By John Richardson
Click here for my latest interview with Will Beacham, Deputy of ICIS Chemical Business (go to the Download Episode icon, download and listen), where I discuss the great black hole that is always China. The long standing problem remains the unreliability of data for the world’s most important chemicals markets. I argue:
- GDP growth numbers are too unreliable, both historic and forecast numbers, to use as a basis for predictions.
- China is too big and disparate a market to treat as one country only – you have to break China down into different regions. My working theory involves these four regions: The rich eastern and southern coastal provinces; the struggling northeast, China’s rust belt, where manufacturing capacity is being shut down; the booming middle provinces, closest inland to the coastal provinces; and very poor far west China.
- My suggestions are that we need to start from provincial-level data for retail sales, industrial production and per capita consumption and work upwards towards forecasts for my four regions – and then, of course, nationwide numbers.
- Many people will no doubt raise immediate practical objections. They will say this is just too difficult. But what we are doing right now simply isn’t working. Over the last ten years, the accuracy of forecasts on China has slipped as China has become more and more important. The above chart on polyethylene illustrates the point about the growth of China’s importance.

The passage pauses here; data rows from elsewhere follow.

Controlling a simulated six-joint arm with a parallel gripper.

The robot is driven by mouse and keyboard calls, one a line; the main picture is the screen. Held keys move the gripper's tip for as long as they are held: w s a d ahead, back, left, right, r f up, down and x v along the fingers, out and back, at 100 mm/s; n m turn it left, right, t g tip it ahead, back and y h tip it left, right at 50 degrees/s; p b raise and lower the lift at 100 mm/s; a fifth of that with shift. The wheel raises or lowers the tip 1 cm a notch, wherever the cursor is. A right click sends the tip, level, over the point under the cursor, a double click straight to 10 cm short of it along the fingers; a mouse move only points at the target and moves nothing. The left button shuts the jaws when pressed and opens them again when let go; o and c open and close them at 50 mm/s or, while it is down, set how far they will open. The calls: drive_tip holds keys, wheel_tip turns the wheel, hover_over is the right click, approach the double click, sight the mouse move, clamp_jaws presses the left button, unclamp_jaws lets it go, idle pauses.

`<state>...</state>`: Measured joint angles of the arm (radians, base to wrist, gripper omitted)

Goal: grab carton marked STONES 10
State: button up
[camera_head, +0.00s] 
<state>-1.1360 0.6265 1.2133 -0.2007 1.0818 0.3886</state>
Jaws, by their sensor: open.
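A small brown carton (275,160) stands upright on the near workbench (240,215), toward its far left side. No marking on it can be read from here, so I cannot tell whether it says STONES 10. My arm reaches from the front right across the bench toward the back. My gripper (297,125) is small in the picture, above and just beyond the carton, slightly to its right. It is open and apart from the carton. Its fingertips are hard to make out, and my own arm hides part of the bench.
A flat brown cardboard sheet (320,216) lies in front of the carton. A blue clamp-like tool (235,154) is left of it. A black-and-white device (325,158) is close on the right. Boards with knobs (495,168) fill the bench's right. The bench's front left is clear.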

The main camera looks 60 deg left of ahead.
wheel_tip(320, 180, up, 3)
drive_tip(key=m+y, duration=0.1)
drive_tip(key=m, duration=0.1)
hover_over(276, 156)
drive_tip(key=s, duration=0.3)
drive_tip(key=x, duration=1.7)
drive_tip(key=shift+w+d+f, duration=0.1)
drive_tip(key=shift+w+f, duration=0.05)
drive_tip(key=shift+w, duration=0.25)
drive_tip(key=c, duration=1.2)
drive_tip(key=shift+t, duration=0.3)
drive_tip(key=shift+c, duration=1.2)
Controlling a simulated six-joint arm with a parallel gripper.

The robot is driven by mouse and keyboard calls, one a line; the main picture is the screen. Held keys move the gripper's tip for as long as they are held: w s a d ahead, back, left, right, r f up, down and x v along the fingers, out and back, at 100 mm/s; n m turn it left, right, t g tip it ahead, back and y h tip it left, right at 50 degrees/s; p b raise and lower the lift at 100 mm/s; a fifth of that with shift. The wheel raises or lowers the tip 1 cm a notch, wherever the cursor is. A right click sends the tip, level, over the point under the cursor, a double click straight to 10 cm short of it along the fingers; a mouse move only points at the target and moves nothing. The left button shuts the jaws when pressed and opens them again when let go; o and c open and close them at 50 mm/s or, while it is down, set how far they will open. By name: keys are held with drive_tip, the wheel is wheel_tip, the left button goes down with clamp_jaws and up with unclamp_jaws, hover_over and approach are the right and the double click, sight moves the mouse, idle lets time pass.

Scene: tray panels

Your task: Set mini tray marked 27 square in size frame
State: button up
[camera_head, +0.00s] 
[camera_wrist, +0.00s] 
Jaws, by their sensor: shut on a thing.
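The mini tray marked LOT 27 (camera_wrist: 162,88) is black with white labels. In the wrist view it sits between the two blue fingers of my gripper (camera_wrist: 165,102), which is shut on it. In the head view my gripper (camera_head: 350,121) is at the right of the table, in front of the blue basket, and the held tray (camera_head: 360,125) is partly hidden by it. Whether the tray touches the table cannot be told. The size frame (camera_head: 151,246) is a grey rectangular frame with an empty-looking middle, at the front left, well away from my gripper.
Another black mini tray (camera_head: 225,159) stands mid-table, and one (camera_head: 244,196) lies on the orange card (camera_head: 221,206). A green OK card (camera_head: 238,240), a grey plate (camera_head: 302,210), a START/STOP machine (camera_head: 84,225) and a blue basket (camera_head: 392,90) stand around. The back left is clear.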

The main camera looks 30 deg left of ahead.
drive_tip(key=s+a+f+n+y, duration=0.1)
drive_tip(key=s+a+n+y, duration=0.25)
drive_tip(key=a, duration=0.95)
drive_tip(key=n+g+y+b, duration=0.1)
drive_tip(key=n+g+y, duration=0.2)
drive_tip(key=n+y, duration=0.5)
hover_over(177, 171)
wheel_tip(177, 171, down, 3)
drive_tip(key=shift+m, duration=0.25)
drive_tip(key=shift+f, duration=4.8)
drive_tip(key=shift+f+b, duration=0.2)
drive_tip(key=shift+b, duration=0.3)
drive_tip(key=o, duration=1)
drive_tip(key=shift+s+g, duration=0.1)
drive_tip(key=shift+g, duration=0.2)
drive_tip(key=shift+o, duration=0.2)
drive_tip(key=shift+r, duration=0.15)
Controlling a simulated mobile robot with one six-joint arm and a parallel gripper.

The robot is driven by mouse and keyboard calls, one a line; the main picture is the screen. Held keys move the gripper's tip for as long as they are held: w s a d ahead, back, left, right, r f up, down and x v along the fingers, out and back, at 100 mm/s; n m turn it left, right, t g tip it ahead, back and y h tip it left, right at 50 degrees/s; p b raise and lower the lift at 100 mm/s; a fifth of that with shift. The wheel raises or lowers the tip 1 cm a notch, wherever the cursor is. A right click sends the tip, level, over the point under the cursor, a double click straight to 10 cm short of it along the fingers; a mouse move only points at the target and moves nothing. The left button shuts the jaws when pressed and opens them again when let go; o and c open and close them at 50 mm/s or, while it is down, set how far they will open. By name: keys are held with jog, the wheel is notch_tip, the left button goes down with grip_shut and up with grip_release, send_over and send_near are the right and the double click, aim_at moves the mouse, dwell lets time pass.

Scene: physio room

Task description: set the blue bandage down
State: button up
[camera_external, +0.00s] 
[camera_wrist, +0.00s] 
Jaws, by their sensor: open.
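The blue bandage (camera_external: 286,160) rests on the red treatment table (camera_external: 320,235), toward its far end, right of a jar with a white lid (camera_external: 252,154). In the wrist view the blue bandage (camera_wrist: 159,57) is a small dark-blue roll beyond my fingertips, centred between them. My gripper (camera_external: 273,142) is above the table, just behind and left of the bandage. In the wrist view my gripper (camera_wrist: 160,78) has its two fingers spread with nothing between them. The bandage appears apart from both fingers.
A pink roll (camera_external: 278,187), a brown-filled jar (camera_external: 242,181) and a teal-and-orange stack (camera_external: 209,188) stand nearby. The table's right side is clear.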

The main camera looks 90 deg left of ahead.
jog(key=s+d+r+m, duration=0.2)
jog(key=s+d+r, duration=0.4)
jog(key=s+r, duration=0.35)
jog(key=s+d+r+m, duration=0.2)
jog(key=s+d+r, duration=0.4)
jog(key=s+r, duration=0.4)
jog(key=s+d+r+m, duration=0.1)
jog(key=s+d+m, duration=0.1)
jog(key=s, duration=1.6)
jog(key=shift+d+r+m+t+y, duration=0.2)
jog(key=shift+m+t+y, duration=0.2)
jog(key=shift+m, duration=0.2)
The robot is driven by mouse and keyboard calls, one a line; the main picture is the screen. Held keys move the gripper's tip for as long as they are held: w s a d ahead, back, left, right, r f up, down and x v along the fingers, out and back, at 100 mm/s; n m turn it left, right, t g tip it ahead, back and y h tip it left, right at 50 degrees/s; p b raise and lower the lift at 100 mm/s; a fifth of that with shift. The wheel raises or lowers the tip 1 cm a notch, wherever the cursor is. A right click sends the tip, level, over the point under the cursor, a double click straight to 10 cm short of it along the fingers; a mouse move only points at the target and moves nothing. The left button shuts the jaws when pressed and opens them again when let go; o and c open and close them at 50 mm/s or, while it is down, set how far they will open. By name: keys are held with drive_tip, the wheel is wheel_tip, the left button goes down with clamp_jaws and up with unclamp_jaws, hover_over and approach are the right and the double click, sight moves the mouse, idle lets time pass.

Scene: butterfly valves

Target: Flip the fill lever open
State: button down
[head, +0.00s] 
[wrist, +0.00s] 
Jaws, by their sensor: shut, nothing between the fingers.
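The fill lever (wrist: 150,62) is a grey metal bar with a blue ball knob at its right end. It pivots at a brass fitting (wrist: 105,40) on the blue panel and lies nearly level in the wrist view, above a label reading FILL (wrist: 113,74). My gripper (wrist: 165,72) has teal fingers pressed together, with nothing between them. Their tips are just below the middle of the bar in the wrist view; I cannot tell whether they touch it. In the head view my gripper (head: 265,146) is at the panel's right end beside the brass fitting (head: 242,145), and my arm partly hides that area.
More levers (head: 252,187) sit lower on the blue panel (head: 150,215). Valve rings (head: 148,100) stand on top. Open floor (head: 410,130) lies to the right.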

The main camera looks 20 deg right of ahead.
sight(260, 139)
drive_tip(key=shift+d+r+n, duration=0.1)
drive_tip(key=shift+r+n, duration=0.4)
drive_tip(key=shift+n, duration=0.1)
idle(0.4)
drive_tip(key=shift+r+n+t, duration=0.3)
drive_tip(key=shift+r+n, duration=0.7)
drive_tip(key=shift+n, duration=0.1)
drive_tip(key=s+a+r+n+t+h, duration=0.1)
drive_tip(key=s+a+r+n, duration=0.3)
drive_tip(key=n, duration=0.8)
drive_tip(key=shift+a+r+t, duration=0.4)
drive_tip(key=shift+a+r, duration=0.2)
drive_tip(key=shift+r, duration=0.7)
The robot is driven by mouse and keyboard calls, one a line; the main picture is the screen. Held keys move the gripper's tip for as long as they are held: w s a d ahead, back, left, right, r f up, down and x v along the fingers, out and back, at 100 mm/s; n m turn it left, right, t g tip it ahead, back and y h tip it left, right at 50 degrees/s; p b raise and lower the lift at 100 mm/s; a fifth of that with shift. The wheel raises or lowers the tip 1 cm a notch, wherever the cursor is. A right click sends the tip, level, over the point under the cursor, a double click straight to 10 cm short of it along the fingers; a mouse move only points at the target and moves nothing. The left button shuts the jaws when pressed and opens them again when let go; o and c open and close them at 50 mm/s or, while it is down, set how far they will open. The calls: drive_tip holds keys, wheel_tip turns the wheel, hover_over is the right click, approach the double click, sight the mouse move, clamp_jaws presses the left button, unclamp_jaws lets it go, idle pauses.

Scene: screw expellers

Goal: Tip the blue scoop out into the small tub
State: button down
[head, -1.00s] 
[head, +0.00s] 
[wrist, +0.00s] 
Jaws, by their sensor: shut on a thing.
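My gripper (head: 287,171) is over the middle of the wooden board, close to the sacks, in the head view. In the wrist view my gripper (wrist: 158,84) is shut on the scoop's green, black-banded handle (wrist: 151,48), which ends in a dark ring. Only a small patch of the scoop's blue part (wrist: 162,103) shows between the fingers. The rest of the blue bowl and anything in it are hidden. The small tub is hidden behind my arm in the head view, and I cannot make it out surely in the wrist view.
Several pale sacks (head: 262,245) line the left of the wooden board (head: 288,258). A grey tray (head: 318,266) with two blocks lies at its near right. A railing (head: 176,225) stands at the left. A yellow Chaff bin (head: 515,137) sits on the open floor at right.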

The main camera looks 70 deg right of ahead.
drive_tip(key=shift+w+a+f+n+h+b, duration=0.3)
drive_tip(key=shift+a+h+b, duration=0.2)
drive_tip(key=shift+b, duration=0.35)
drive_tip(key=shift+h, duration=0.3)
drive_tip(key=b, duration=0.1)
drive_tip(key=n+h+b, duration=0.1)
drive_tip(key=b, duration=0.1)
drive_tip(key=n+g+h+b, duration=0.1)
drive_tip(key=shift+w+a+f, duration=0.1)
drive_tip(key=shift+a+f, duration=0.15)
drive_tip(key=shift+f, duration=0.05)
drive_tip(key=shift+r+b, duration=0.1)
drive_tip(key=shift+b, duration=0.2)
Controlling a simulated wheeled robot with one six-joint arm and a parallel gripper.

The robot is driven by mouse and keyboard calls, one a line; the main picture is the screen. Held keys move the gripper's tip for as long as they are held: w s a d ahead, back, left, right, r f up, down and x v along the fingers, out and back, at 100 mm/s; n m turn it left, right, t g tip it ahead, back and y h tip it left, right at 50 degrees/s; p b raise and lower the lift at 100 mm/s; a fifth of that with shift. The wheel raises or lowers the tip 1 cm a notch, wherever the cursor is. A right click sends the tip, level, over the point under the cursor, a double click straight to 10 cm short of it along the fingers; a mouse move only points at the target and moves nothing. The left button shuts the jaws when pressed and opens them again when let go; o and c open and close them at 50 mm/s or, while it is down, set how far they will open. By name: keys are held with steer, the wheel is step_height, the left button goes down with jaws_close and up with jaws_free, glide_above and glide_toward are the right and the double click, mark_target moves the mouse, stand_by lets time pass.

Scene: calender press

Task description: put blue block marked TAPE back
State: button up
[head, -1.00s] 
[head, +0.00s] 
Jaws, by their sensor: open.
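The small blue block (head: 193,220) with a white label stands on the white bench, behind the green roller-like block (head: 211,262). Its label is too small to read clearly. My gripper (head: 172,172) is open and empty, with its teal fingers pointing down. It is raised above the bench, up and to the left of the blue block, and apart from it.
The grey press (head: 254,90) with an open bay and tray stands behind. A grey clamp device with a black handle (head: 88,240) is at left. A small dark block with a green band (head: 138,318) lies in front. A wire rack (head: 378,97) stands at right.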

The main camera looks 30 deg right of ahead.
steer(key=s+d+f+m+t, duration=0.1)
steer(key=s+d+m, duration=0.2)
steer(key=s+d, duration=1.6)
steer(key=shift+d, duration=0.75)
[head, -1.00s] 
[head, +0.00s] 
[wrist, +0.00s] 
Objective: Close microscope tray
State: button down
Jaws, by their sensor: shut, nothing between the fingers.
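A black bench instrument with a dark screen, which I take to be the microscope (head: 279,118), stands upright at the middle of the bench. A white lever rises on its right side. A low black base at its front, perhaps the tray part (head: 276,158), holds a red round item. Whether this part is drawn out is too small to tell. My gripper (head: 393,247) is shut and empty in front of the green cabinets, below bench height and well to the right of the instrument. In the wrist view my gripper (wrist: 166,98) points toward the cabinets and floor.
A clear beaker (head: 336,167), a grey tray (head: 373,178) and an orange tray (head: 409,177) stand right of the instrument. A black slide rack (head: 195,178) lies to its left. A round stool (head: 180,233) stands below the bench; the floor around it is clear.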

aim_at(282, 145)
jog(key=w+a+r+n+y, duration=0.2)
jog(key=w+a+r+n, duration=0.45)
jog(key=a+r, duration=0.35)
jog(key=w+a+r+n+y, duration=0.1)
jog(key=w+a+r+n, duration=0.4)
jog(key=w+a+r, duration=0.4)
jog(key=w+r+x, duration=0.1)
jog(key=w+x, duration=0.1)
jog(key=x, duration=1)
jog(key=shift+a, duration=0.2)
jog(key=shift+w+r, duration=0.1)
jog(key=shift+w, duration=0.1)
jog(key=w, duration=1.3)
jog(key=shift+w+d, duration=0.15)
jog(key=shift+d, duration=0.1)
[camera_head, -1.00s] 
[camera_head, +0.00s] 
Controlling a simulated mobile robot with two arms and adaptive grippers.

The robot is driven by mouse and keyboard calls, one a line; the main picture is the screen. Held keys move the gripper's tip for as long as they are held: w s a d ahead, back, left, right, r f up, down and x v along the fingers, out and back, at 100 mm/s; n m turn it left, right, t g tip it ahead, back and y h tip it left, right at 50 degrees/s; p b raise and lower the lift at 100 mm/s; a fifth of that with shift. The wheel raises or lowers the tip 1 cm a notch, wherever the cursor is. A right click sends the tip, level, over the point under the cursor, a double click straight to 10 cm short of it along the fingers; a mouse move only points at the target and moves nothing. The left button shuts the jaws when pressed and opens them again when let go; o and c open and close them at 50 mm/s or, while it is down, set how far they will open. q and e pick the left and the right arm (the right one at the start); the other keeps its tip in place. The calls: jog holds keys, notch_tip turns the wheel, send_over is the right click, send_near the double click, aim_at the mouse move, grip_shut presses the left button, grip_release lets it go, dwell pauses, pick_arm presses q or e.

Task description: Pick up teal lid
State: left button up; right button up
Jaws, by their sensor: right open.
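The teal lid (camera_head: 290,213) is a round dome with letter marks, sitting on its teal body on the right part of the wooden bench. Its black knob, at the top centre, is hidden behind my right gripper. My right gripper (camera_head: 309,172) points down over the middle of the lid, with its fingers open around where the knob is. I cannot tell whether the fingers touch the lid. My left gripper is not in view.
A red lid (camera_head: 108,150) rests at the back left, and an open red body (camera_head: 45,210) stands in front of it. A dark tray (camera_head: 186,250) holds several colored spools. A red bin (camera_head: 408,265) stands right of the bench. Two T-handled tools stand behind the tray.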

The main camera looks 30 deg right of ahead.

In the second half of the interview, we discuss the issue of China stimulus. Will new China stimulus lead to a big upswing in chemicals prices and demand? My first theory was perhaps yes, based on the big rise in January Total Social Financing (TSF). Theory Two was that most of the extra stimulus in both January and February (up to 26% year-on-year) was about stablising companies facing debt default because of last year’s credit squeeze.
China’s official and unofficial Purchasing Managers’ Indices for March were higher and back above 50 – expansionary territory. The rise in the official PMI followed three months of contraction. This suggests, as I point out in the interview, that the truth lies somewhere between Theory One and Theory Two.
The bounce back in the PMIs seems likely to bolster chemicals markets in the short term. An even bigger boost would happen if and when a trade deal is reached.